People want change and they want it now

By Mufid Abdulla: Kurdistan has shown again that successful regime change can only come about by people power and not by military force. The face of Kurdistan has changed since the deployment of the army and militant forces in Sulaymani. But despite the initial reaction of Talibani to the masses, Kurdistan is not Syria and the regime cannot easily slaughter so many people. The PUK and KDP are unable to finish what they started.

Opposition groups are adamant that they are only interested in talks if these are about reform and change. They are not interested in talking for the sake of it. The people’s demands are of the utmost importance.

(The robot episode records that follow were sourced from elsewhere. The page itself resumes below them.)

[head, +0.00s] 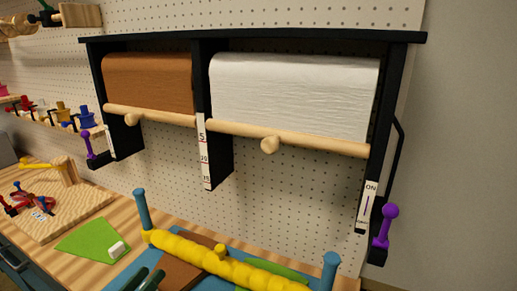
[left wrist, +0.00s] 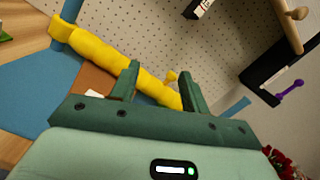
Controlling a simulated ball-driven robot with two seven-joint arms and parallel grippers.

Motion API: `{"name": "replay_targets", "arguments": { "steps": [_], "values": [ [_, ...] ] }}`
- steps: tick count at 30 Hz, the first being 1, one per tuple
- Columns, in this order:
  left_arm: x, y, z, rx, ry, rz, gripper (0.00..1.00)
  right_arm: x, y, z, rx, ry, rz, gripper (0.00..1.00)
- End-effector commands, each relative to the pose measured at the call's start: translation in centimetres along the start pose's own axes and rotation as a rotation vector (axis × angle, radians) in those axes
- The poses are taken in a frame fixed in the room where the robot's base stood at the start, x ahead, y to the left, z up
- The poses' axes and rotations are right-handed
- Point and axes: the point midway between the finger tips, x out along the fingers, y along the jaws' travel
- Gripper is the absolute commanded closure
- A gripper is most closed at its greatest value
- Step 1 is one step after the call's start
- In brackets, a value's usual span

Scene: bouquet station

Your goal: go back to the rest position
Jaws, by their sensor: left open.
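My left gripper (head: 145,280) shows at the bottom edge of the head view, only its dark green fingers in sight. In the left wrist view its two fingers (left wrist: 159,72) stand apart with nothing held between them. My right gripper is in neither view.
A black rack with a brown paper roll (head: 150,80) and a white paper roll (head: 290,95) hangs on the pegboard. A blue post (head: 142,208) stands by the yellow roll. A green sheet (head: 88,240) and a wooden board (head: 85,210) lie at left.

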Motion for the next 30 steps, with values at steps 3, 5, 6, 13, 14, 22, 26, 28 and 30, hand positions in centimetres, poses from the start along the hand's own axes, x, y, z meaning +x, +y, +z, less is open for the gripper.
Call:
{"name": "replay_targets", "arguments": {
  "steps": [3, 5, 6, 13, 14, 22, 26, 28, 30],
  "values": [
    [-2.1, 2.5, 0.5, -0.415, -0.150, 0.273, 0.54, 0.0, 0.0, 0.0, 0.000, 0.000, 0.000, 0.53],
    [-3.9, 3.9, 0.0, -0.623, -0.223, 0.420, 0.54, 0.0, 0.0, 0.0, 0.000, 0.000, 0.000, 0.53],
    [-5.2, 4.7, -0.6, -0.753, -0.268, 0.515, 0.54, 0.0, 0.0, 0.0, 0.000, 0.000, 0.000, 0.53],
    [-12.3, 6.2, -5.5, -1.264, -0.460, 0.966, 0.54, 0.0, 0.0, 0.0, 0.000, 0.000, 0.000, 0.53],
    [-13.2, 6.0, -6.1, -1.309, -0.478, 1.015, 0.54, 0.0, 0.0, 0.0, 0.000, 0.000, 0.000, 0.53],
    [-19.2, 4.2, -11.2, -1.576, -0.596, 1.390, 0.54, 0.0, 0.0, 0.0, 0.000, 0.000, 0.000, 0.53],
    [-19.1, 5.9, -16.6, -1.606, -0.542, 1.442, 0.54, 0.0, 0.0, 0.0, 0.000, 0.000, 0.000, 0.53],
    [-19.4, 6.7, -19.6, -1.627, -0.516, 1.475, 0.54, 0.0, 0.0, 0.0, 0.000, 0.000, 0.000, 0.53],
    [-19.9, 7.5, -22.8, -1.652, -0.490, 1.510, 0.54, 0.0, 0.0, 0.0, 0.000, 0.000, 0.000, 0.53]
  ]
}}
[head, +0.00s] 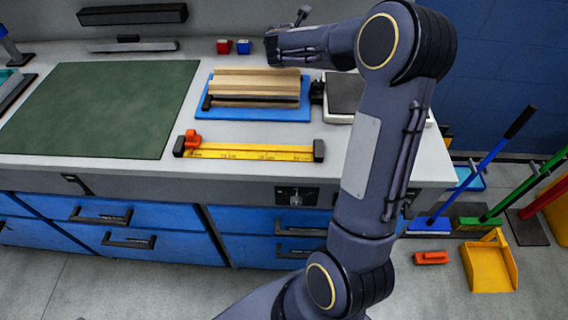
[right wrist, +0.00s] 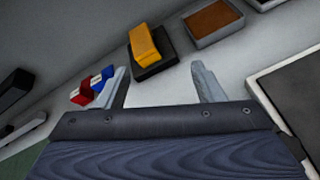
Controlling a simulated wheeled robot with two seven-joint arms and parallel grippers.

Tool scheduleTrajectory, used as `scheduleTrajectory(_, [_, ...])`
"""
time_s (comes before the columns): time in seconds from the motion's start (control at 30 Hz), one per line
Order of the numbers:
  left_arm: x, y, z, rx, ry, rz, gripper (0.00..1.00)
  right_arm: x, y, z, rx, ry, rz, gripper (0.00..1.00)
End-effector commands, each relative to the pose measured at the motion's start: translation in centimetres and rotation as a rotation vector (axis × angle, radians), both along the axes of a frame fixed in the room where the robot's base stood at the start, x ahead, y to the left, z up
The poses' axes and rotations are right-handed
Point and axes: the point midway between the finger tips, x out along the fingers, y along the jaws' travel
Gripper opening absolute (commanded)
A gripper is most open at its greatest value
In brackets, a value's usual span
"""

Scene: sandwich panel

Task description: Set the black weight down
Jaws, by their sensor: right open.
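My right gripper (head: 271,50) is above the back of the bench, behind the blue tray (head: 236,112). The right wrist view shows its two fingers apart with nothing between them (right wrist: 160,70). No black weight can be told for certain. A small black object (head: 317,92) stands at the tray's right edge, beside the scale (head: 340,118), and may be the weight. My left gripper is out of view.
A green mat (head: 100,110) covers the bench's left. A yellow ruler (head: 250,152) with a red slider lies in front of the tray. Red (head: 223,46) and blue (head: 243,46) blocks stand at the back. A yellow block (right wrist: 145,44) on a black pad lies beyond my fingers.

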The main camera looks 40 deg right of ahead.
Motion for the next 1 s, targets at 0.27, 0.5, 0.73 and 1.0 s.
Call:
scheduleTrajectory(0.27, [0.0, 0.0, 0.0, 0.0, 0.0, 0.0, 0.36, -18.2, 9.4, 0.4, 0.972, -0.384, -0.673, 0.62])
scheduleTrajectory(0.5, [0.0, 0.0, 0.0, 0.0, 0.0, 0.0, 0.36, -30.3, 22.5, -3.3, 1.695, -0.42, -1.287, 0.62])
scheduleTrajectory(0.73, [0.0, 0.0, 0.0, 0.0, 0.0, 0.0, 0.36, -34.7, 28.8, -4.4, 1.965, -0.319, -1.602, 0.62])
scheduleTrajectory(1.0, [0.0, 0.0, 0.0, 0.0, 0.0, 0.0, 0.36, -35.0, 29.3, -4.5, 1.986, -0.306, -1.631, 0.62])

These demands and the political unrest have intensified since February 2011. However, since 19 April 2011, we have seen peaceful political gatherings halted by the intervention of the militia and the banning of all meetings and political rallies in Sulaymani and across south Kurdistan.

It is clear that the people‘s uprising, like other revolutions in the region, will not succeed through armed action. The probable outcome would be a massacre carried out by the KDP and PUK, two parties that were the architects of civil war and this year are responsible for thousands of casualties with hundreds of people still missing. The performance of the two administrations – one in Hawler and the other in Sulaymani – are severely dysfunctional.

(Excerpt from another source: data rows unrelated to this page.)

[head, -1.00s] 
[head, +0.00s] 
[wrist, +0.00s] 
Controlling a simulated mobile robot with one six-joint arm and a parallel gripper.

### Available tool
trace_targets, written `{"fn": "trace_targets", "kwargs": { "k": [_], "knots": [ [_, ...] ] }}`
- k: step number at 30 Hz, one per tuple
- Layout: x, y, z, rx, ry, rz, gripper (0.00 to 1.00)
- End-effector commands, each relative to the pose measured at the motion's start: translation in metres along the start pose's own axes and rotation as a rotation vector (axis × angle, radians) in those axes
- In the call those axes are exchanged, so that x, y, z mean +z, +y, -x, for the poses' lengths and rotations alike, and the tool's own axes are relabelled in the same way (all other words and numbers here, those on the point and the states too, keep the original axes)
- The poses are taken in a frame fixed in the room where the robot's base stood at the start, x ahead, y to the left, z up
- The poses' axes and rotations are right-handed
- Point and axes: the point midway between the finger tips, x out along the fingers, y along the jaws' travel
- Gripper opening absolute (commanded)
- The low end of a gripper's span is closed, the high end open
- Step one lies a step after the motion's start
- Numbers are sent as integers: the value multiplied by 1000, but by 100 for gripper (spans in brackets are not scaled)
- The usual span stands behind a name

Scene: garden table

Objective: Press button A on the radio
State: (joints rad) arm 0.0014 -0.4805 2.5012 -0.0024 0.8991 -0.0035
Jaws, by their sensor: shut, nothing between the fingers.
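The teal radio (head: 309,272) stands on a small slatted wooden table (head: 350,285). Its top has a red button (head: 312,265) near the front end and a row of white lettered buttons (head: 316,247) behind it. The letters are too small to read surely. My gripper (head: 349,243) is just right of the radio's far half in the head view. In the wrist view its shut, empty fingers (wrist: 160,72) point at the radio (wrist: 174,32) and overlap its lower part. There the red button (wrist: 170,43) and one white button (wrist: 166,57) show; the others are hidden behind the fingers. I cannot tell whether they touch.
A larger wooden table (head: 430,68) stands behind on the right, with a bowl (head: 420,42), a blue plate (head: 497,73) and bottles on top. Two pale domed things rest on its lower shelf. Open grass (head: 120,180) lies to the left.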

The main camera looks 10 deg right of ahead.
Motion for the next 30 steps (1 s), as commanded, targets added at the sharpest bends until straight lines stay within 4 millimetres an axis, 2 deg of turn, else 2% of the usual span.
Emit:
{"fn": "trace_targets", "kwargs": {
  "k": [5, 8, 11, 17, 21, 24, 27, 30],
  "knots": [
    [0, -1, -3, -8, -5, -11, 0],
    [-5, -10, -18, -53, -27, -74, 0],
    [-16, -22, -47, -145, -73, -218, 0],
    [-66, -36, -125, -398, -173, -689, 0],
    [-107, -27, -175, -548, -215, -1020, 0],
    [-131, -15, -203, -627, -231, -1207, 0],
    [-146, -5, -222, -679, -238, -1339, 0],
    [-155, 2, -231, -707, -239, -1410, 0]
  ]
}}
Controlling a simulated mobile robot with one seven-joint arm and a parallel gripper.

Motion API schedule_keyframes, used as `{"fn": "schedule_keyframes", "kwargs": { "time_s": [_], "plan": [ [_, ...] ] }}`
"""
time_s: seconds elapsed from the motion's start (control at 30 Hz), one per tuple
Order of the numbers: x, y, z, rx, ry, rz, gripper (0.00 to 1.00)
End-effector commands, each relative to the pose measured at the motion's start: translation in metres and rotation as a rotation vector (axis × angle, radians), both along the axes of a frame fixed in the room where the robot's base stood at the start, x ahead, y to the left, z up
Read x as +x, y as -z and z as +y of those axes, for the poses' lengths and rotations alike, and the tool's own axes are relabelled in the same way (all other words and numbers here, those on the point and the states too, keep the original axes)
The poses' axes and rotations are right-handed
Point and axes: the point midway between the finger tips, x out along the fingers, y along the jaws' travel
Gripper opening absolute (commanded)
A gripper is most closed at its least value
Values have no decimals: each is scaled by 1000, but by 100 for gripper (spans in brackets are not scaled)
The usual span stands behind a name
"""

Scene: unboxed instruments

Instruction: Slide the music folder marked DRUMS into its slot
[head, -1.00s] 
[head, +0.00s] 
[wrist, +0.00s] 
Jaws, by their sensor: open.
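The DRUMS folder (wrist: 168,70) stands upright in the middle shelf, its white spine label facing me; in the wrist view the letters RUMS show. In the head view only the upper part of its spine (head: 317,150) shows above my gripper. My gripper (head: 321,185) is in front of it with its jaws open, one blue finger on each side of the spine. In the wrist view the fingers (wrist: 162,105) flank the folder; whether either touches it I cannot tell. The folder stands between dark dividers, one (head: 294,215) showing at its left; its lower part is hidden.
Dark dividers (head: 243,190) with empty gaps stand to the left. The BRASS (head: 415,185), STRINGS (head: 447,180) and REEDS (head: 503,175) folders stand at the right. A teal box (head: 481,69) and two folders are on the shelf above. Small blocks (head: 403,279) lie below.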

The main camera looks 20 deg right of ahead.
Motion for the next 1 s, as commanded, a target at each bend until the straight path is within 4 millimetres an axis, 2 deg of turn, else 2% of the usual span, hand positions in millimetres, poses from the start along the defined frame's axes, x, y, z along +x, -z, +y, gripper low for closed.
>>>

Revolutions and civil war come without guarantees of happy endings – often they necessitate foreign intervention. What our nation is doing – through peaceful, political campaigns by non-partisan organisations – is currently seen by ordinary people as the most successful way to build a democracy.

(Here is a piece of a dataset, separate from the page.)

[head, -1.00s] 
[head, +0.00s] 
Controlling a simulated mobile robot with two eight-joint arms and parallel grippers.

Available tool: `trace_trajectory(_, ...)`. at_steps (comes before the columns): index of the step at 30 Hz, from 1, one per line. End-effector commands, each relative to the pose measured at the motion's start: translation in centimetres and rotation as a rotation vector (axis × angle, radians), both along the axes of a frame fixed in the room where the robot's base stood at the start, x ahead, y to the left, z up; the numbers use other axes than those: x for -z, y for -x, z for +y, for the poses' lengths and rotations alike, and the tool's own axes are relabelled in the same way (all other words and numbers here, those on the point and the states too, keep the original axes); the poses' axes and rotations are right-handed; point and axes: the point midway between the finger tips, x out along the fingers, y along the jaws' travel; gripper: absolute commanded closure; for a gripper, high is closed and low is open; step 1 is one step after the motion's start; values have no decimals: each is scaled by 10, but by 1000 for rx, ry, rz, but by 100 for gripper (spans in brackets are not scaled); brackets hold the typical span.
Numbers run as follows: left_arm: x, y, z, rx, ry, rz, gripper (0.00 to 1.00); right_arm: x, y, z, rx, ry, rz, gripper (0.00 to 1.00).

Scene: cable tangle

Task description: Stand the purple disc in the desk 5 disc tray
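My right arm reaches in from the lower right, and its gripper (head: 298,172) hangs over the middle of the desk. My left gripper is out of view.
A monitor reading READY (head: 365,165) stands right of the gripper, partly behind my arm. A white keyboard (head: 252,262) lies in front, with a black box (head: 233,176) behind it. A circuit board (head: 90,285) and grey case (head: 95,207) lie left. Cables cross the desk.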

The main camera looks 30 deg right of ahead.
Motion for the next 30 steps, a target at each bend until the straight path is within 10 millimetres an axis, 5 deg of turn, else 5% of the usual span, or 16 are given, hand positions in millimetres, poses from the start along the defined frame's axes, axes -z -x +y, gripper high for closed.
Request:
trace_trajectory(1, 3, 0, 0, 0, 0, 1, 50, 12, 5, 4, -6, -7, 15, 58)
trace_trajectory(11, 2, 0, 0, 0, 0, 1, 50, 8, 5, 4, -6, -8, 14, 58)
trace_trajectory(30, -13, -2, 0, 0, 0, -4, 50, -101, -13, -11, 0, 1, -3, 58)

There are no good answers coming from the two ruling parties but this does not mean violence should be the default reaction. People want change and change will come. Every day, people from all walks of life – teachers, nurses, engineers, doctors, students and women – are raising their voices. The two ruling parties are putting hundreds into jail and torturing them as punishment for siding with the opposition. Human rights have never been respected in Kurdistan and since 19th April violations of human rights have dramatically increased. The bottom line is that people want change and they want it now because they are disheartened by the litany of broken promises.